A tree withers in D.C.

What a difference a century makes.

Betty Smith's marvelous 1943 novel "A Tree Grows in Brooklyn" opens in the early 1900s and details the struggles of an impoverished but determined New York family.

Destitute and frightened after the father's death, mother and children alike pitch in to make ends meet and to get the youngsters educated. And despite a level of want that the generally well-fed, air-conditioned, car-driving, cable television-equipped poor in modern America could scarcely imagine, the family survives and ultimately thrives.

One of the most remarkable facets of the book, given its themes of intense poverty, is the family's rejection of unearned assistance. Even when it comes to feeding her family, the mother cannot abide the thought of outside help.

"I don't want to live to get charity food to give me enough strength to go back to get more charity food," she says. And it presumably would have been inconceivable to her that taxpayers had a legal obligation to furnish her with welfare benefits.

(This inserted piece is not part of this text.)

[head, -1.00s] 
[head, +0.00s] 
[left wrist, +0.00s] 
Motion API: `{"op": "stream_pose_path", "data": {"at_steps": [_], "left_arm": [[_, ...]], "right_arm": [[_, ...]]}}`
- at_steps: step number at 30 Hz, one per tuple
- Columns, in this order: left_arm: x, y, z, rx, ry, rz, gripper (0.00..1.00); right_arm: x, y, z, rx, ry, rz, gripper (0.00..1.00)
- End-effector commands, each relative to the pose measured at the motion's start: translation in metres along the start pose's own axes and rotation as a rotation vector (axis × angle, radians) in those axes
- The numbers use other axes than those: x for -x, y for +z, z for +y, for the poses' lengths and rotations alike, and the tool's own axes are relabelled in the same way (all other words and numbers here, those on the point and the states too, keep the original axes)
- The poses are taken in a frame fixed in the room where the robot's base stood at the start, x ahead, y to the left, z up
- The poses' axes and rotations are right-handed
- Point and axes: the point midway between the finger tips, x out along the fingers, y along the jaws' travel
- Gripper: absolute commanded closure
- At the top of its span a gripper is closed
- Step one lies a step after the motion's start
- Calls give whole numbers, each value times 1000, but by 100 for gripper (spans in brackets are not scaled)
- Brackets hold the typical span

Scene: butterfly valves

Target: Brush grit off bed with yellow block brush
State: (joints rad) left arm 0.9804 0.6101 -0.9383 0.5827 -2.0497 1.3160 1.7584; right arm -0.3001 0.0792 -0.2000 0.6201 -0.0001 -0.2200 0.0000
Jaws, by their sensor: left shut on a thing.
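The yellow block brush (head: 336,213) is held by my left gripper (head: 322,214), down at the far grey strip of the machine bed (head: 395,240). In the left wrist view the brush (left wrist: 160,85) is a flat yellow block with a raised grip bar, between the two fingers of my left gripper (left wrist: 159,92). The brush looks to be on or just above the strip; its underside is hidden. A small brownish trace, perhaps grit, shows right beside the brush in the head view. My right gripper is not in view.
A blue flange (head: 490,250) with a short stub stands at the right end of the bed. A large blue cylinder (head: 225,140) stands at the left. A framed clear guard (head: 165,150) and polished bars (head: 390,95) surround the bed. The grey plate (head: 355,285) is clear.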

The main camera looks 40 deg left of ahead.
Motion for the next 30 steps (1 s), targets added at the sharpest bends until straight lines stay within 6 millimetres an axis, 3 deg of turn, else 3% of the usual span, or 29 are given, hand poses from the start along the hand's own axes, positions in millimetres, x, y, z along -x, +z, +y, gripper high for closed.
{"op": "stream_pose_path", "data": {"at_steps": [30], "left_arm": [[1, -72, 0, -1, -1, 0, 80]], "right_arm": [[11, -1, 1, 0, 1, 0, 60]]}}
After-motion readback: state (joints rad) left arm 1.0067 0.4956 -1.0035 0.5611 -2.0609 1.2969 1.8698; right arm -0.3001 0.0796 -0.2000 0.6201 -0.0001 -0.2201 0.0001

That gritty attitude wasn't just the stuff of novels. It was generally understood for much of this country's history that families had a duty to work and support themselves and that aid was reserved for those who genuinely could not help themselves. America owes much of its success as the greatest nation in history to that approach. Yet it is a view that is disappearing in rapid order today. There is an all-too-common eagerness to let somebody else pay for one's keep if the alternative is a regular work schedule that might cramp one's style.

Tragically, government encourages that mindset.

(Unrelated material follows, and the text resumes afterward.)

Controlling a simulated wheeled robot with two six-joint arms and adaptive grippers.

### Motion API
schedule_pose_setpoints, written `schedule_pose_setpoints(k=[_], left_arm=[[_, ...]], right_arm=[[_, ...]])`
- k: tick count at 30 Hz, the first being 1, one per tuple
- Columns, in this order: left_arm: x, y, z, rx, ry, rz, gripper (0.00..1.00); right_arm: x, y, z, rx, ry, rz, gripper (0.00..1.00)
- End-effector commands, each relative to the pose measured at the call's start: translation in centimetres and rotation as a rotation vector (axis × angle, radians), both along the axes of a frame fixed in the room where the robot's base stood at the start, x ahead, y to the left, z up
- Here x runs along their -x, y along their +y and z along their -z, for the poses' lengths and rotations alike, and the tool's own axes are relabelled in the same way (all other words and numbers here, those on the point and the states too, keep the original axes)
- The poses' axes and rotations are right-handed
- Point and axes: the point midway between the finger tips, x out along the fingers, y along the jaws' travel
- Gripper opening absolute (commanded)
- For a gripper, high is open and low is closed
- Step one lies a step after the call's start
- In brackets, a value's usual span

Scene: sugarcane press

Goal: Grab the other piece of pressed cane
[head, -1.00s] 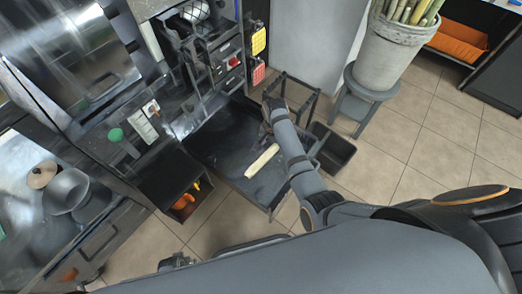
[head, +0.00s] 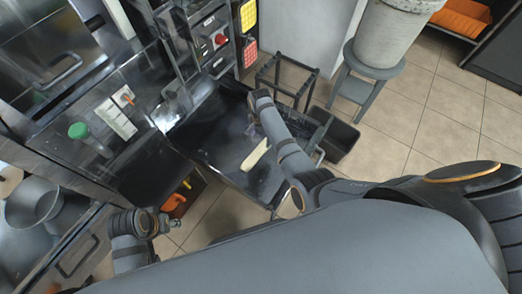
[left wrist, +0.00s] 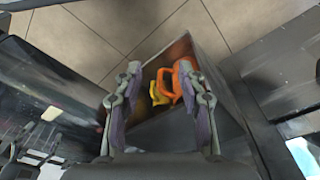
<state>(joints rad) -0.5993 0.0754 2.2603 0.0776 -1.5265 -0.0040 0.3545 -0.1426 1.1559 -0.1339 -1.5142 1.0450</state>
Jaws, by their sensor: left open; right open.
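One pale pressed cane piece (head: 255,154) lies in the dark metal tray (head: 215,140) in front of the press. My right gripper (head: 254,108) is over the far right part of the tray, beyond the cane piece and apart from it. It is open, its fingers mostly hidden by its own arm. My left gripper (head: 174,222) is low at the left in the head view, left of the tray. In the left wrist view it (left wrist: 160,88) is open and empty, above a box. No cane shows in the left wrist view.
The box (head: 192,186) holds orange and yellow handled things; the orange one (left wrist: 183,82) shows between my left fingers. A black bin (head: 335,138) and a stool with a bucket (head: 390,35) stand right of the tray. A metal pot (head: 35,203) is at far left.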

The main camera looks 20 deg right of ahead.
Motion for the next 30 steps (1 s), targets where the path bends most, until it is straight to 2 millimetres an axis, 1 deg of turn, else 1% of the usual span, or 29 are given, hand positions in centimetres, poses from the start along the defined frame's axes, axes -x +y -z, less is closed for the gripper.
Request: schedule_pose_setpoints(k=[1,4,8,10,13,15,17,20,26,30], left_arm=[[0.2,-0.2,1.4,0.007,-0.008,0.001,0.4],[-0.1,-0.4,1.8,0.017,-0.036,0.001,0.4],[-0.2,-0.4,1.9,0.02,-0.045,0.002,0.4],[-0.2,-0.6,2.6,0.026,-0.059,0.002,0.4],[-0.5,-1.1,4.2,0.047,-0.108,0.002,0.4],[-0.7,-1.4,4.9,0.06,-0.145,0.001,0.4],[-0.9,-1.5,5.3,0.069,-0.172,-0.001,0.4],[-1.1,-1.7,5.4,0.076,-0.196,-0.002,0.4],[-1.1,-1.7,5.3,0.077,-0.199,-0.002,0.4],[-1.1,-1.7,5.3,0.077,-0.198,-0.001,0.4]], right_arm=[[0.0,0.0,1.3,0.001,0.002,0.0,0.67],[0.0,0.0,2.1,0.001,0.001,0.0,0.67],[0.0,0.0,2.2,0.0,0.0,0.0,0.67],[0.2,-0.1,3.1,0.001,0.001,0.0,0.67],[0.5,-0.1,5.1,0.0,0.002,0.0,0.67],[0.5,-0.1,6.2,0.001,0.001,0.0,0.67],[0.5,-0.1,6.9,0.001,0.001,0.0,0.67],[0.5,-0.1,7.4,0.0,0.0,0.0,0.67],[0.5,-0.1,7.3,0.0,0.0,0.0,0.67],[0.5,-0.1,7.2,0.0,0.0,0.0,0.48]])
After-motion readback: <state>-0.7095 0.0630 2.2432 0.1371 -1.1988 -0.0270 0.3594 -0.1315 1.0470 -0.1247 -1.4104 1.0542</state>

Current legislation in Congress that deals with food stamps is as remarkable for what it does not contain as for what it does. The Senate rejected a plan by U.S. Sen. Jeff Sessions, R-Ala., that would have stopped giving bonuses to states that get more people to sign up for food stamps. You read that correctly: Washington perversely rewards states for increasing dependence on government.

Sessions should know: One in five residents of his state now gets food stamps, and Sessions no doubt realizes that the longer so many people remain on assistance, the harder it will be for them to break free.

President Barack Obama seems to have little problem with that. And why would we expect him to? Consider something Obama said, as quoted in a Chicago Sun-Times column in 1992, years before he became president: "All our people must know that politics and voting affects their lives directly. If we're registering people in public housing, for an example, we talk about aid cuts and who's responsible."

The push to expand the food stamp rolls or to expand government aid in general is not mere partisan mischief, though. The administration of George W. Bush also ran a recruitment campaign to boost food stamp usage, CNN reported.

Efforts to expand government reliance are a kick in the shins to the notion that people have a responsibility to support themselves -- and to seek outside assistance only when even their most diligent efforts make it impossible to get by.

Flouting that worthy principle makes us a weaker nation.